Казалось бы, всё так и сложилось, как он хотел. Но говорил он так семь лет назад, еще до клиники, живя в Мелихове, откуда часто ездил в Москву, еще до встречи с Книппер. Теперь его не отпускали из Ялты, любая поездка влияла на самочувствие, а в их семейной жизни, если продолжить шутливое мечтание Чехова, царило «лунное затмение», и он жил ожиданием «явления» жены, хотя бы изредка, хотя бы вдруг…
На ее «что делать?» Чехов ответил 12 декабря не укоризной, не своим решением вместо нее, а утешением: «Дуся моя, не волнуйся, не сердись, не негодуй, не печалься, всё войдет в норму, всё будет благополучно, именно будет то, чего мы хотим оба, жена моя бесподобная. Терпи и жди».
* * *
Терпел и ждал он. Она репетировала до ночи, уставала, «как сатана», и назавтра после письма, в котором, в сущности, решила не покидать сцену, вернулась к лирической риторике: «Не тоскуй, голубчик, подумай, какая чудная будет встреча, как все будет полно и хорошо! Ты себе представляешь? Ну, дусик, спи, пусть тебе снятся сны золотые, полные красоты, ласки, любви. Не тоскуй, пиши и мне и России побольше. Твоя собака».
Соединить театр и мужа не удавалось. Но она постоянно соединяла театр и драматурга Чехова. И это ложилось тенью на ее уверения, что она любит именно его, а не того, кого и после женитьбы называла «мой писатель», «мой поэт». Тот интерес к его работе, который Чехов оценил вначале, теперь, судя по письмам, слегка его раздражал. Она напоминала о пьесе в письмах, посланных в декабре: «пиши о себе, о здоровье, о работе»; — «будь здоров, весел, покоен, работай, жену вспоминай»; — «Антончик, а комедию пиши непременно, ведь это будет переворот, ведь русских комедий нет и нет»; — «Станиславский и все очень осведомляются, пишешь ли или будешь ли писать комедию. Хорошо бы ее получить весной и ею открыть сезон — вот шик-то был бы!
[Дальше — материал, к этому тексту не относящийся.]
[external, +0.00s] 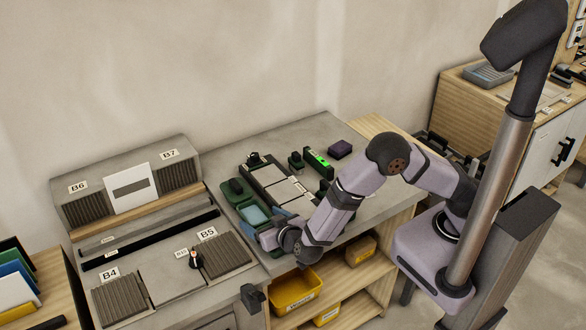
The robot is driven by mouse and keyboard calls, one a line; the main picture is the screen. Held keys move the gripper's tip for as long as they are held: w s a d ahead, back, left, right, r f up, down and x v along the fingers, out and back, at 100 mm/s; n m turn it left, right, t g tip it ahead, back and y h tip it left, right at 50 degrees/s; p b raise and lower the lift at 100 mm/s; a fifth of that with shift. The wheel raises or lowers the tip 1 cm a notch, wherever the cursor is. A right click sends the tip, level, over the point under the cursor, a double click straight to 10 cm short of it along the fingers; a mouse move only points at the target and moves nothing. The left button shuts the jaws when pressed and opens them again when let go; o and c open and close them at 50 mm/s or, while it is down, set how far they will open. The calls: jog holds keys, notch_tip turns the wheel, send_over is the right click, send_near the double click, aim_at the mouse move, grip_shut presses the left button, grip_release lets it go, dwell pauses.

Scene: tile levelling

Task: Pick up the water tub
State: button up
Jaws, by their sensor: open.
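The water tub (254,215) looks to be the small green-rimmed container with a pale blue surface, on the left part of the grey worktop. It stands beside a green tray (232,186) that holds a dark object. My gripper (268,240) is at the end of my bent arm, just in front of and to the right of the tub. It is open. Its fingertips are small and partly hidden by the wrist, so I cannot tell whether they touch the tub.
Tiles (285,190) lie in a dark frame right of the tub. A level with a green light (318,159) and a purple block (340,149) are further back. A yellow bin (295,291) sits below the worktop.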

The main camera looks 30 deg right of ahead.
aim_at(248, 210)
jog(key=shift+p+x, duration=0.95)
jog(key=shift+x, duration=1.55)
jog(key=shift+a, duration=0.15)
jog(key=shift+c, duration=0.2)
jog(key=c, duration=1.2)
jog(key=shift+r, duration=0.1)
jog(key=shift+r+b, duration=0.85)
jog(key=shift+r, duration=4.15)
Я с остервенением жду чего-нибудь новенького от Чехова — что-то он родит!»
Он не раз признавался в ответных декабрьских письмах, что ему мешает нездоровье: «Я пишу вяло, без всякой охоты. Не жди пока от меня ничего особенного, ничего путного. Говорю не о письмах, а о произведениях. Как бы ни было, комедию напишу, дуся моя. И роль для тебя будет». Шутил, что если бы он теперь бросил литературу и сделался садовником, то «это было бы очень хорошо», потому что прибавило бы лет десять жизни.
Уже не скрывая, написал 7 декабря: «А я, дусик мой, последние дни был нездоров. Принимал касторку, чувствую, будто отощал, кашляю, ничего не делаю. Теперь полегчало, так что завтра, вероятно, примусь за работу… Одиночество, по-видимому, очень вредно действует на желудок. Не шутя, милюся, когда же мы опять будем вместе? Когда я тебя увижу? Если бы ты приехала сюда на праздниках хотя на один день, то это было бы бесконечно хорошо. Впрочем, как знаешь».
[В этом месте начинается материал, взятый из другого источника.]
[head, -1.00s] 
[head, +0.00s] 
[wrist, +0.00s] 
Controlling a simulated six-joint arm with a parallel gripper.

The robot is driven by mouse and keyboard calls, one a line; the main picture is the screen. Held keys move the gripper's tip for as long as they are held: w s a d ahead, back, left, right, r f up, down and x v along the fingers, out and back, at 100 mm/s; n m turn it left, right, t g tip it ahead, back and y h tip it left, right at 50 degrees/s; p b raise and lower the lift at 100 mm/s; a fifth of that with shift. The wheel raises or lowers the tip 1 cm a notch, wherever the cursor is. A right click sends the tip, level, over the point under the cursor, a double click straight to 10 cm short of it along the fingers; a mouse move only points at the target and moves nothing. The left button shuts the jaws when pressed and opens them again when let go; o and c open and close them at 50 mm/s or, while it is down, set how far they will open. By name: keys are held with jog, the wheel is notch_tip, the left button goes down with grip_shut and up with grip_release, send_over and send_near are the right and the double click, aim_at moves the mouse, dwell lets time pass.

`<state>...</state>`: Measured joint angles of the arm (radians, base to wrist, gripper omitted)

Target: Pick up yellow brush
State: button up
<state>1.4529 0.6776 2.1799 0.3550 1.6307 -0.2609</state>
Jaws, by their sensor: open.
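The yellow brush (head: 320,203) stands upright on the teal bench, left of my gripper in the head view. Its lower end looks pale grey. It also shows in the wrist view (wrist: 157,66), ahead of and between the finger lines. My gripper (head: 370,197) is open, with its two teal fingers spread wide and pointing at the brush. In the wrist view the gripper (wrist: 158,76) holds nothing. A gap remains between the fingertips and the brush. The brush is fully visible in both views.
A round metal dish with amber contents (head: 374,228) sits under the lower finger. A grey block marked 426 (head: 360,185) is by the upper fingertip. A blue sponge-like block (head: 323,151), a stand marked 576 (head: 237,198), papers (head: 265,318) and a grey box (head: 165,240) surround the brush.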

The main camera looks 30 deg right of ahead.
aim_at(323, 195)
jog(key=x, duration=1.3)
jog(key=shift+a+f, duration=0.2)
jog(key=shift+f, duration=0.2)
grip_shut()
Через три дня он коротко сообщил о кровохарканье: «Сегодня крови уже почти нет, но все-таки надо лежать. Не беспокойся, друг мой хороший. Пиши подлинней». Еще через два дня не скрыл, что кровь еще идет: «Всё, что я писал и начал писать, пропало, так как теперь придется начинать опять… Я должен писать без перерыва, иначе ничего не выйдет. Не забывай меня, пиши каждый день. Твои письма для меня лекарство, без которого я уже не могу существовать».